* **TASK INSTRUCTIONS**: Your task is to repeat only the lines from the one with "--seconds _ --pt" through the one with "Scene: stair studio", exactly as they stand, both ends included.

* **PROVIDED RECORDS**:
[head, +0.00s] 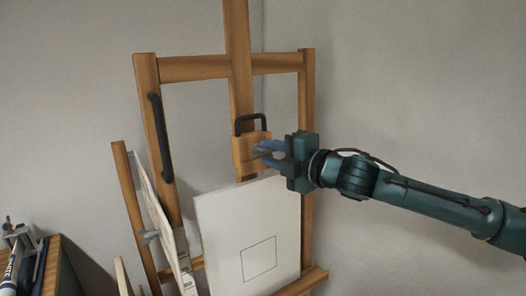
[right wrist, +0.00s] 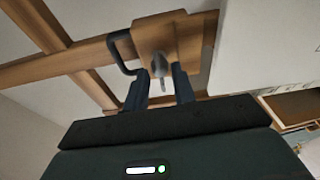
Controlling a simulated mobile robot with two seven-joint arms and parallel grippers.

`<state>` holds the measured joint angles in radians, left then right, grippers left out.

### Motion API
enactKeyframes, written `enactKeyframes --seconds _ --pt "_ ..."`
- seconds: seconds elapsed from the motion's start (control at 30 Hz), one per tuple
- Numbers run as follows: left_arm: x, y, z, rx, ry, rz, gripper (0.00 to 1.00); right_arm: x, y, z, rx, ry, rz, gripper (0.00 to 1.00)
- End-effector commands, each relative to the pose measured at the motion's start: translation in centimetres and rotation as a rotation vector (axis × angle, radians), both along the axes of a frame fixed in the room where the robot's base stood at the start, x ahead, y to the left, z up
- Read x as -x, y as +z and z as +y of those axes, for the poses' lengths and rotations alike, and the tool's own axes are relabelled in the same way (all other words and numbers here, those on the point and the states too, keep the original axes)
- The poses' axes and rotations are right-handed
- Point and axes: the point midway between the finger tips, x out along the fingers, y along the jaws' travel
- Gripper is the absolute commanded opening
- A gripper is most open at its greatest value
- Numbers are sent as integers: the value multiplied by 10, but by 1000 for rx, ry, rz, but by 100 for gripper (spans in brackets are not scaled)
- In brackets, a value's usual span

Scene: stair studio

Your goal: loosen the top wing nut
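The top wing nut (right wrist: 159,66) is a small grey metal piece on the face of the wooden sliding block (head: 246,151) of the easel. In the right wrist view it sits between the two fingers of my right gripper (right wrist: 162,84), with a visible gap on each side. My right gripper (head: 264,154) is open, its blue fingers reaching to the front of the block in the head view, where they largely hide the nut. My left gripper is in neither view.
A black handle (head: 250,122) tops the block. A white canvas (head: 250,235) stands just below. Another black handle (head: 160,138) is on the easel's left post. A side table (head: 45,268) with tubes is at lower left.

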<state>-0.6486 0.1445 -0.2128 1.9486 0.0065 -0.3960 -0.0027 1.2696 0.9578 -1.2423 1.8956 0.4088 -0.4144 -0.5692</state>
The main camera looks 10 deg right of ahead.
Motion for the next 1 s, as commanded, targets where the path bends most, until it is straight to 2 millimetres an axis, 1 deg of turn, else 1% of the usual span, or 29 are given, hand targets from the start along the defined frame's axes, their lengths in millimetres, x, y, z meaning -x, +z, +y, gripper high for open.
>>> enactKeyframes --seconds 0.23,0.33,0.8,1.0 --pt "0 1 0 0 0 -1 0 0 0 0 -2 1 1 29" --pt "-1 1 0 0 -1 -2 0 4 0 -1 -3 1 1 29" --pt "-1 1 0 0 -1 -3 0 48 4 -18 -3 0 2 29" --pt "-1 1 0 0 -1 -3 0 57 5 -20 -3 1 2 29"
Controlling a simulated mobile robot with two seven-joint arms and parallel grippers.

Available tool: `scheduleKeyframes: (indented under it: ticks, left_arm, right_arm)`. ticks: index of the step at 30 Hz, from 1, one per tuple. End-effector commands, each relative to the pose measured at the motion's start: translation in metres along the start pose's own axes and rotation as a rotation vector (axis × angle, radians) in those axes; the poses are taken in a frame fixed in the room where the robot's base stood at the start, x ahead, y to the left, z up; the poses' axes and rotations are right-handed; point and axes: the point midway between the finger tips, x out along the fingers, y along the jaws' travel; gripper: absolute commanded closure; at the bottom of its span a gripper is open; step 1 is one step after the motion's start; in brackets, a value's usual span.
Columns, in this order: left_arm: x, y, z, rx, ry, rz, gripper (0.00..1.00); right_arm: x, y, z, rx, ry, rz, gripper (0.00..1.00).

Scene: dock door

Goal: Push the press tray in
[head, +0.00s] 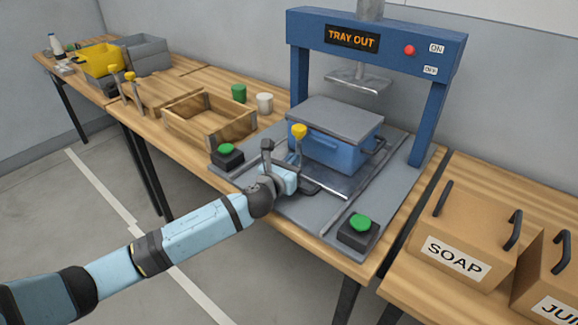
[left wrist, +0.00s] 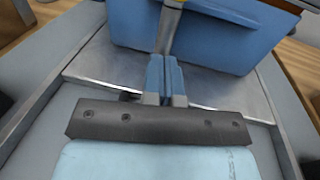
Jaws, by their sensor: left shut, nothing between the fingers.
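The blue press (head: 372,28) stands on the bench, and its sign (head: 352,39) reads "TRAY OUT". Its metal press tray (head: 345,183) sticks out at the front, carrying a blue box (head: 335,150) with a grey lid. The tray's edge also shows in the left wrist view (left wrist: 100,72). A yellow-topped post (head: 299,132) stands upright at the box's front. My left gripper (head: 298,178) is shut and empty, low in front of the box. In the left wrist view its fingers (left wrist: 165,72) point at the post; whether they touch it I cannot tell. My right gripper is not in view.
Green-topped buttons stand left (head: 227,154) and right (head: 359,226) of the tray. A wooden tray (head: 208,122), a green cup (head: 238,93) and a white cup (head: 264,103) are to the left. A box marked SOAP (head: 462,240) is at the right. The press plate is raised above the box.

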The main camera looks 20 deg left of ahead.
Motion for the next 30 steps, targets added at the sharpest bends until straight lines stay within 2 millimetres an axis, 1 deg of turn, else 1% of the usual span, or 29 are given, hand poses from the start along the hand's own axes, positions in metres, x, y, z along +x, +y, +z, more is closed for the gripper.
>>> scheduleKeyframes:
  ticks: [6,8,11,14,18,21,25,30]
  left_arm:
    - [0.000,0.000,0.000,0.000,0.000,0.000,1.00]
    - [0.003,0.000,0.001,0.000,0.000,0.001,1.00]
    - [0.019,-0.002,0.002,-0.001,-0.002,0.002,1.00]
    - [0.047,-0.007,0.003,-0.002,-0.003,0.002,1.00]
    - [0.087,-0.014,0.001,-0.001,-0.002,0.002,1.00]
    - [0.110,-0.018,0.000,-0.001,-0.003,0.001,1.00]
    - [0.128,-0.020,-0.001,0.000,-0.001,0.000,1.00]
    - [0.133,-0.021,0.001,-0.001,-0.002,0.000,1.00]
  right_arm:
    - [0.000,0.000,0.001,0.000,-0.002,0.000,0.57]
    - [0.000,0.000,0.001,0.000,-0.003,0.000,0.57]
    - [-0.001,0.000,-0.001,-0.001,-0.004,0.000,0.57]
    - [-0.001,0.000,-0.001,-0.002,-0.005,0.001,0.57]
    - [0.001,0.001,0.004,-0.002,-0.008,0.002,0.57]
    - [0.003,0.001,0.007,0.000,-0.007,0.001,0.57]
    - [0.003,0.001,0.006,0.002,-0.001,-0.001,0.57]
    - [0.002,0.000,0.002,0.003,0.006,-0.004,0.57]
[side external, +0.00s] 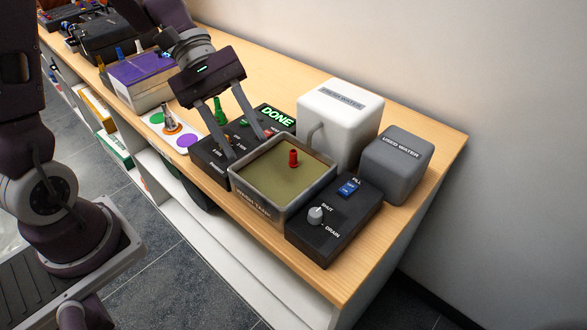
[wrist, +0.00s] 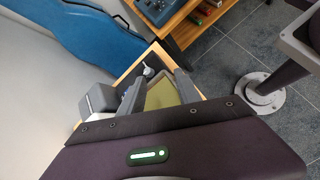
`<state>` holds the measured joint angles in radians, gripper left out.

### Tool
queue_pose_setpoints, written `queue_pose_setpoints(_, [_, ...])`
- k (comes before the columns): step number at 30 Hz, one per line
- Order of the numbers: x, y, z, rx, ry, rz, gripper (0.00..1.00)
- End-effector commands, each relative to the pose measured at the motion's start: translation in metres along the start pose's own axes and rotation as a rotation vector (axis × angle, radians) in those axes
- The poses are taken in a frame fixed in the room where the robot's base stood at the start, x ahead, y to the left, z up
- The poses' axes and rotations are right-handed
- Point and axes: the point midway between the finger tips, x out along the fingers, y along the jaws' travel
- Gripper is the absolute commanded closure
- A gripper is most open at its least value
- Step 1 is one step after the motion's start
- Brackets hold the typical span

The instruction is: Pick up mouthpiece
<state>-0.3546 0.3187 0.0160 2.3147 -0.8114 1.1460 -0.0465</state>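A small red mouthpiece-like piece (side external: 293,158) stands upright in the square wash tank (side external: 281,211), in the murky greenish-brown liquid. My gripper (side external: 247,147) is above the black control box at the tank's left edge, its two fingers spread and nothing visible between them. The red piece is to the right of the fingers, apart from them. An orange-and-metal cone-like piece (side external: 171,120) and a green piece (side external: 219,111) stand farther left. In the wrist view the fingers (wrist: 158,92) straddle part of the tank; the red piece cannot be made out there.
A black box with a lit DONE sign (side external: 277,117) is behind the tank's left side. A white fresh-water container (side external: 338,118) and grey used-water container (side external: 396,164) stand behind and right. A fill/drain panel (side external: 335,220) is at front right. A purple-topped box (side external: 144,76) is left.

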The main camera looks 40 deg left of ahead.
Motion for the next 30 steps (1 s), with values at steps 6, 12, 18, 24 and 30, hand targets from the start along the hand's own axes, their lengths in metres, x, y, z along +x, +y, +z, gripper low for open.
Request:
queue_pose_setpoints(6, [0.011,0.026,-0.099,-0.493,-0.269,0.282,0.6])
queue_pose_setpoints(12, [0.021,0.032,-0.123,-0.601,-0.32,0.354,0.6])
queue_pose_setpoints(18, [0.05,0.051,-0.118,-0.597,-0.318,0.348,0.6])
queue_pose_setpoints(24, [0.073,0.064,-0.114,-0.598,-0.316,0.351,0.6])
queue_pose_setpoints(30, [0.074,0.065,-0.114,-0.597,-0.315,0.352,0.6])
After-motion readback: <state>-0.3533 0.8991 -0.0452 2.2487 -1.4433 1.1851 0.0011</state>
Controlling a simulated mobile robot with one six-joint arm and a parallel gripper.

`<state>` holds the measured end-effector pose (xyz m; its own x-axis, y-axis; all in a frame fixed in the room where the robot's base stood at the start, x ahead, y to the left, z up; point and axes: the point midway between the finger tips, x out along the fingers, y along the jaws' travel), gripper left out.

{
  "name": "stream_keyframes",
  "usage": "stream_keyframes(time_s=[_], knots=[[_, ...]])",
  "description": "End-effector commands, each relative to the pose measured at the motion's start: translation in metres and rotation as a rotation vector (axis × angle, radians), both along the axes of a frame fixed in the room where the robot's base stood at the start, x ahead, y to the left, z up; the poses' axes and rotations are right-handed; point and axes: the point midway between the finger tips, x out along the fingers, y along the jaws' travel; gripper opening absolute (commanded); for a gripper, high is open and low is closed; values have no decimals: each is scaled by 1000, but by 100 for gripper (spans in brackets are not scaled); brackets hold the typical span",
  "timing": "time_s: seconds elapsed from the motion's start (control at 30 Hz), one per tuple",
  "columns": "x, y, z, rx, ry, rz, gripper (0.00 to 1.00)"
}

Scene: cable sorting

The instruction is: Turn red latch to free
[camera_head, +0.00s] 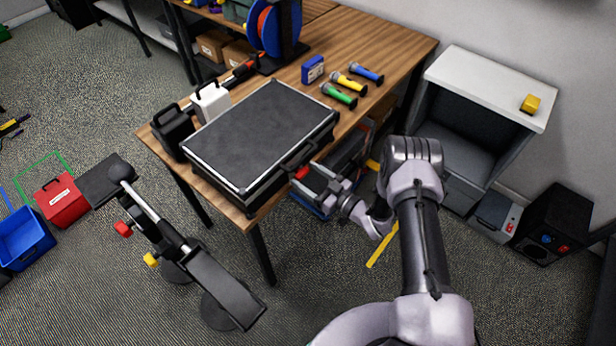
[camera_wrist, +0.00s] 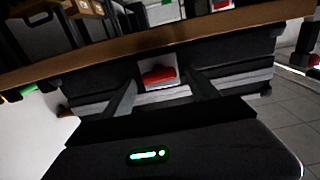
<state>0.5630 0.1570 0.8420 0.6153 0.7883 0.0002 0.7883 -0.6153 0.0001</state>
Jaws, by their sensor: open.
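A closed black case (camera_head: 262,132) with silver edges lies flat on the wooden table. A red latch (camera_head: 301,172) is on its near right side, by the handle (camera_head: 300,156). My gripper (camera_head: 318,182) is right in front of the latch, in a low sideways reach. In the wrist view the red latch (camera_wrist: 158,75) sits on a light plate on the case side (camera_wrist: 230,72). The two dark fingers of my gripper (camera_wrist: 162,82) are apart, one on each side of the latch in the picture. I cannot tell whether they touch it.
A wooden table edge (camera_wrist: 60,67) runs across the wrist view. Black and white containers (camera_head: 210,101) stand left of the case. Several flashlights (camera_head: 350,82), a blue box (camera_head: 312,69) and a cable reel (camera_head: 275,25) are behind. A white-topped cabinet (camera_head: 490,80) stands right.

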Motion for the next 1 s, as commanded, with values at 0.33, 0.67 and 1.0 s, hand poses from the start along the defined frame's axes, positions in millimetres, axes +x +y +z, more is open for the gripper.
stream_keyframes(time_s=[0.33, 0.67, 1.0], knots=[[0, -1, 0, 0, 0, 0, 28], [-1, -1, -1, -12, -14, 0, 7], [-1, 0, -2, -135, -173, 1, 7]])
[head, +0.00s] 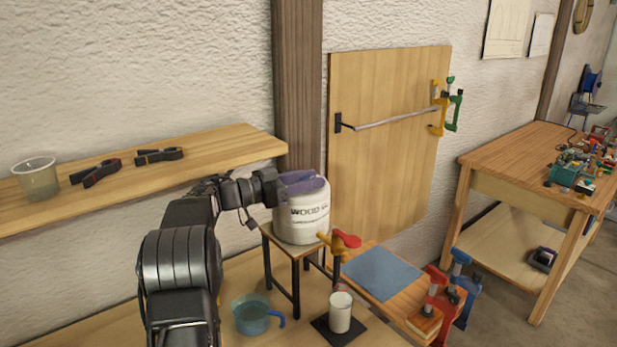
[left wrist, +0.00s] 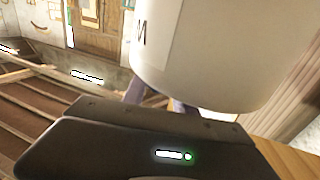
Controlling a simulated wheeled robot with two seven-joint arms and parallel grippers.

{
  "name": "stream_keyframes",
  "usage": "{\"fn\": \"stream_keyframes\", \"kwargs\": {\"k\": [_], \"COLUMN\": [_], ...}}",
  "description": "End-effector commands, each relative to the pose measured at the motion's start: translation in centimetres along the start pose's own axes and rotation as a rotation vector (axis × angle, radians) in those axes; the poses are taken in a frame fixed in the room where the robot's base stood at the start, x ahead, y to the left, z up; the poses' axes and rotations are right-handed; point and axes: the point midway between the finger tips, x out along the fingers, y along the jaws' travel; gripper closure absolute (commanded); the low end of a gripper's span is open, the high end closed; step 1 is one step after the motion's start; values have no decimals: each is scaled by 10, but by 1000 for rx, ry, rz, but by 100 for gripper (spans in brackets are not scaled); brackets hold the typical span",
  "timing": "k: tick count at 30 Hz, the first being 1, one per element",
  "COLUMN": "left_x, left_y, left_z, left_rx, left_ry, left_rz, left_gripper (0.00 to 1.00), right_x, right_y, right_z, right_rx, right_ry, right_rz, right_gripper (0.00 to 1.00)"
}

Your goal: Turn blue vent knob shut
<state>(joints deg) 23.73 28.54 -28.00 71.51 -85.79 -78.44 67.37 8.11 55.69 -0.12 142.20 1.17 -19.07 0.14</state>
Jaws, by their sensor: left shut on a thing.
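A white glue container (head: 302,218) with a yellow tap and a red handle (head: 347,240) stands on a small wooden stand. My left gripper (head: 303,183) reaches in from the left, its purple fingers low over the container's top. It is shut on something there, where the blue vent knob sits; the fingers hide the knob, and I cannot see how far it is turned. In the left wrist view the container (left wrist: 210,50) fills the upper right, with parts of the purple fingers (left wrist: 160,100) against it. My right gripper is not in view.
A shelf (head: 220,150) with a clear cup and black clamps runs behind my arm. Red and blue clamps (head: 435,300) stand at the bench's right end.

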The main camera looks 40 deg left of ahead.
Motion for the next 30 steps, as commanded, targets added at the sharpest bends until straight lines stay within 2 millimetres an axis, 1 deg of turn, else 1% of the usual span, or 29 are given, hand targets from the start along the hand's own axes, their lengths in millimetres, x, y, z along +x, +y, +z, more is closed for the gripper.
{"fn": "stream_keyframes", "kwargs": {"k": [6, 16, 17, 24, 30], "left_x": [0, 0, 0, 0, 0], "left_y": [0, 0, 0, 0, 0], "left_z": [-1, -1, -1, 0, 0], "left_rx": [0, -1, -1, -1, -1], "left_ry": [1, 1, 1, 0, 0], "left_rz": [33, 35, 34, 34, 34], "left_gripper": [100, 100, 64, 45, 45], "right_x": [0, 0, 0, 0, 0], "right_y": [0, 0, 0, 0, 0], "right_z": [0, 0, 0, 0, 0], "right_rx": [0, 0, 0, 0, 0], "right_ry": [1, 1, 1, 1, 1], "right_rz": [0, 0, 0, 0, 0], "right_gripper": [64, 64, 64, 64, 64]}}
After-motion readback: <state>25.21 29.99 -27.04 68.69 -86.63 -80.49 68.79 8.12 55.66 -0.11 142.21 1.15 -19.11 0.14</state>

* **SOLVED PROBLEM**:
enactKeyframes, written `enactKeyframes --seconds _ --pt "_ ..."`
- seconds: seconds elapsed from the motion's start (control at 30 Hz), one per tuple
- Numbers run as follows: left_arm: x, y, z, rx, ry, rz, gripper (0.00 to 1.00); right_arm: x, y, z, rx, ry, rz, gripper (0.00 to 1.00)
- End-effector commands, each relative to the pose measured at the motion's start: translation in centimetres and rotation as a rotation vector (axis × angle, radians), both along the axes of a frame fixed in the room where the robot's base stood at the start, x ahead, y to the left, z up
- Read x as -x, y as +z and z as +y of those axes, for the poses' lengths and rotations alike, and the tool's own axes are relabelled in the same way (all other words and numbers here, those on the point and the states too, keep the original axes)
- The poses' axes and rotations are right-handed
- Point and axes: the point midway between the finger tips, x out along the fingers, y along the jaws' travel
- Gripper is the absolute commanded opening
- A gripper is most open at its greatest value
- Numbers are sent as integers: the value multiplied by 10, but by 1000 for rx, ry, rz, but by 100 for gripper (spans in brackets are not scaled)
- In brackets, a value's usual span

Scene: stair studio

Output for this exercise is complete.